◆ Goal of the exercise:
Repeat, exactly and in full, the lines of the listing below, but without any pictures.

Begin

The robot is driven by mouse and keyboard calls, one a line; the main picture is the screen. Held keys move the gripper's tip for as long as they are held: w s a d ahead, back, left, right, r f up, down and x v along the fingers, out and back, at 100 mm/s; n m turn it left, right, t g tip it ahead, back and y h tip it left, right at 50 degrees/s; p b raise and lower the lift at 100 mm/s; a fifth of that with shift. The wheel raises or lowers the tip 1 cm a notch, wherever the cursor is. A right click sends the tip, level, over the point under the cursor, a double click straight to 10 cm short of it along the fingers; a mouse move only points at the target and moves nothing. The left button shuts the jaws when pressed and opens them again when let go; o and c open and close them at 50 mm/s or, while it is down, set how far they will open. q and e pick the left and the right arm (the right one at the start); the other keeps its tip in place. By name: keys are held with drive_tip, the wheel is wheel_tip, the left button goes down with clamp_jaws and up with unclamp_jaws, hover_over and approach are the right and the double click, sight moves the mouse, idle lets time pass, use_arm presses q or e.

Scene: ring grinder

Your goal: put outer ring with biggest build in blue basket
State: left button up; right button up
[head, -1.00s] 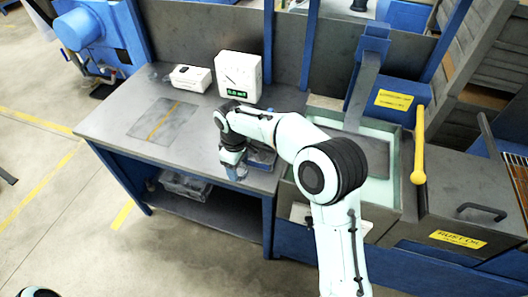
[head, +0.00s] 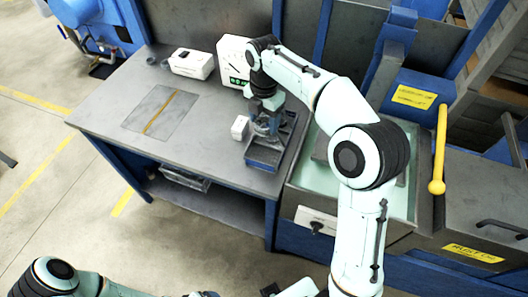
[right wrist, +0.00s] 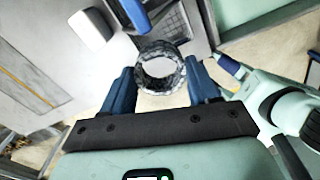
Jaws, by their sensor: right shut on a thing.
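My right gripper (head: 266,135) is low over the blue basket (head: 262,165) at the table's right end. In the right wrist view the gripper (right wrist: 160,85) is shut on a dark, round metal ring (right wrist: 142,78), held between its two blue fingers. The ring's open hole faces the camera. In the head view I cannot make out the ring behind the gripper. A blue edge and a grey patterned surface lie beyond the ring in the wrist view.
A small white box (head: 240,127) stands just left of the basket; it also shows in the wrist view (right wrist: 90,28). A water-filled tank is to the right.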

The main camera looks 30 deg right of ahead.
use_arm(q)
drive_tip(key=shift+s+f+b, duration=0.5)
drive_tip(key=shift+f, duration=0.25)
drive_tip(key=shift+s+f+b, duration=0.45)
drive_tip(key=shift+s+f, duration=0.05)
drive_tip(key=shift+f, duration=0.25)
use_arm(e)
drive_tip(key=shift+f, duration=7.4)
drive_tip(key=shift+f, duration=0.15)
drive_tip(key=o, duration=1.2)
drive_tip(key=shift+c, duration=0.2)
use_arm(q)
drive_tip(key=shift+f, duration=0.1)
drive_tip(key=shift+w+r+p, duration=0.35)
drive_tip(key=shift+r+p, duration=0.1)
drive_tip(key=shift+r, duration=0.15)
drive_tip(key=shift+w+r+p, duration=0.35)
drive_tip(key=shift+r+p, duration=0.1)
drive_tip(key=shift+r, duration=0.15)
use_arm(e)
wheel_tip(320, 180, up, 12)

End

◆ Output for this exercise:
The robot is driven by mouse and keyboard calls, one a line; the main picture is the screen. Held keys move the gripper's tip for as long as they are held: w s a d ahead, back, left, right, r f up, down and x v along the fingers, out and back, at 100 mm/s; n m turn it left, right, t g tip it ahead, back and y h tip it left, right at 50 degrees/s; p b raise and lower the lift at 100 mm/s; a fifth of that with shift. The wheel raises or lowers the tip 1 cm a notch, wherever the cursor is. A right click sends the tip, level, over the point under the cursor, a double click straight to 10 cm short of it along the fingers; a mouse move only points at the target and moves nothing. The left button shuts the jaws when pressed and opens them again when let go; o and c open and close them at 50 mm/s or, while it is down, set how far they will open. q and e pick the left and the right arm (the right one at the start); the other keeps its tip in place. By name: keys are held with drive_tip, the wheel is wheel_tip, the left button goes down with clamp_jaws and up with unclamp_jaws, hover_over and approach are the right and the double click, sight moves the mouse, idle lets time pass, use_arm presses q or e.

Scene: ring grinder

Your goal: put outer ring with biggest build in blue basket
State: left button up; right button up
[head, -1.00s] 
[head, +0.00s] 
[right wrist, +0.00s] 
Jaws, by their sensor: right shut on a thing.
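My right gripper (head: 266,135) is low over the blue basket (head: 262,165) at the table's right end. In the right wrist view the gripper (right wrist: 160,85) is shut on a dark, round metal ring (right wrist: 142,78), held between its two blue fingers. The ring's open hole faces the camera. In the head view I cannot make out the ring behind the gripper. A blue edge and a grey patterned surface lie beyond the ring in the wrist view.
A small white box (head: 240,127) stands just left of the basket; it also shows in the wrist view (right wrist: 90,28). A water-filled tank is to the right.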

The main camera looks 30 deg right of ahead.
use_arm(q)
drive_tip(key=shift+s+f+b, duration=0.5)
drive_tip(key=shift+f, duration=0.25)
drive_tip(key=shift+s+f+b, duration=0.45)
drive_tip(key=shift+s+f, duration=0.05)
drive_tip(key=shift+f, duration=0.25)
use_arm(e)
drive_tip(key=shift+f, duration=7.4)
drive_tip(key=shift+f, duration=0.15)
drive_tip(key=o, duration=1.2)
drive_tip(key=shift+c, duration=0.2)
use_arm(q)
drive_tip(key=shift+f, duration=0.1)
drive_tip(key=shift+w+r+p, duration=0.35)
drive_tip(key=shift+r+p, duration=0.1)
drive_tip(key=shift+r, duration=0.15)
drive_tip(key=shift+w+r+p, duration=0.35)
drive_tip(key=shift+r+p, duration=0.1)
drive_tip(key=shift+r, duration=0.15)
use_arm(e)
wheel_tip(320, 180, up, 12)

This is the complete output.